▸ **Given exercise**
Copy each line of the material below that includes the string "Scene".

▸ **Task inputs**

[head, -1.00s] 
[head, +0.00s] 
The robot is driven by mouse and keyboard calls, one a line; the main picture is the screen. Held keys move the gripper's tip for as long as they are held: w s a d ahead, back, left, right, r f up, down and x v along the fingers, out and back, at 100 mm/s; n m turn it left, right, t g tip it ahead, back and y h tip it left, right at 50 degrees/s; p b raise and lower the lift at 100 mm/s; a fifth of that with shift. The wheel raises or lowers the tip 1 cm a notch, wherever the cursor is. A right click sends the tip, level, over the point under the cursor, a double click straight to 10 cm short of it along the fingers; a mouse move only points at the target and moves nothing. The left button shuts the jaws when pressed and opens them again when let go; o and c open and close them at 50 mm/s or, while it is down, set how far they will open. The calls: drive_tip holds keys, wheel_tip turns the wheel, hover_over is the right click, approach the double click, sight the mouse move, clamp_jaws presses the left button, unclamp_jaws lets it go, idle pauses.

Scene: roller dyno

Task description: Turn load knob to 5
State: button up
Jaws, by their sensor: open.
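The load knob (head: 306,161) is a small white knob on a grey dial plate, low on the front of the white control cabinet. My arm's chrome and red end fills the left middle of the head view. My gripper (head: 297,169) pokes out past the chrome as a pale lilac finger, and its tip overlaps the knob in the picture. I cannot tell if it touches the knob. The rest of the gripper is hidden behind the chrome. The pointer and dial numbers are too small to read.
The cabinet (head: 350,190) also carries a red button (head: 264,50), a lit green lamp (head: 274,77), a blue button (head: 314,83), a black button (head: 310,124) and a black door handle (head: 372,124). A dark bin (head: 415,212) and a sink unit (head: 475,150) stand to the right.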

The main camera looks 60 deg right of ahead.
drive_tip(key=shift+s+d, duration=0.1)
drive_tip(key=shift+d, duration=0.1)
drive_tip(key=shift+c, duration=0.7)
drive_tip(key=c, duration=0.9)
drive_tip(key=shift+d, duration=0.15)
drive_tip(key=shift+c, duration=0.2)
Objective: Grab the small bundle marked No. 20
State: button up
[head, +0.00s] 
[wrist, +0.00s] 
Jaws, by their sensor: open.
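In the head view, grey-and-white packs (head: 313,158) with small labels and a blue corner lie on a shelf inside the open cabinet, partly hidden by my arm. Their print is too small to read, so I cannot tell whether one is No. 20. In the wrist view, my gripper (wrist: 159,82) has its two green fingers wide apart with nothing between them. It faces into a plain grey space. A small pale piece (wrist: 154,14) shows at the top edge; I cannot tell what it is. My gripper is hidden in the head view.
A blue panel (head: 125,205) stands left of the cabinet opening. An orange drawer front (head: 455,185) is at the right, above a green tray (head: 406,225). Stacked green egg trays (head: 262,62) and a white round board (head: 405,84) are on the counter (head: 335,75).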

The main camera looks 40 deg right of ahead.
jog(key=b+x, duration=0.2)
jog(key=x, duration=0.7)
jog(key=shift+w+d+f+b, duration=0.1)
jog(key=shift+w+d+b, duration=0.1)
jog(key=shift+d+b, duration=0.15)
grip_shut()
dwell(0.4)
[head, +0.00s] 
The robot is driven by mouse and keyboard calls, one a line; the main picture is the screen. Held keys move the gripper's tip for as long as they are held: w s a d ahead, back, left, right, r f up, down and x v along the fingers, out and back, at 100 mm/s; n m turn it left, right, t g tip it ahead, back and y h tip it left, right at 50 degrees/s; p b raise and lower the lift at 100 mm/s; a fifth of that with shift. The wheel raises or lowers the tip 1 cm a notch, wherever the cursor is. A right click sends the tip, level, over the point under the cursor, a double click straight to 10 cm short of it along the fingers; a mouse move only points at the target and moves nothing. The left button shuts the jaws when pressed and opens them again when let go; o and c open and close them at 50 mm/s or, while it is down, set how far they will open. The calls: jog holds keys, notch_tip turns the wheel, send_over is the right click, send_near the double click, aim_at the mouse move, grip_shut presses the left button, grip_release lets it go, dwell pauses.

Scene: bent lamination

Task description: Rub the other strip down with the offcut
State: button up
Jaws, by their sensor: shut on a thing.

▸ **Answer to the problem**
Scene: roller dyno
Scene: bent lamination

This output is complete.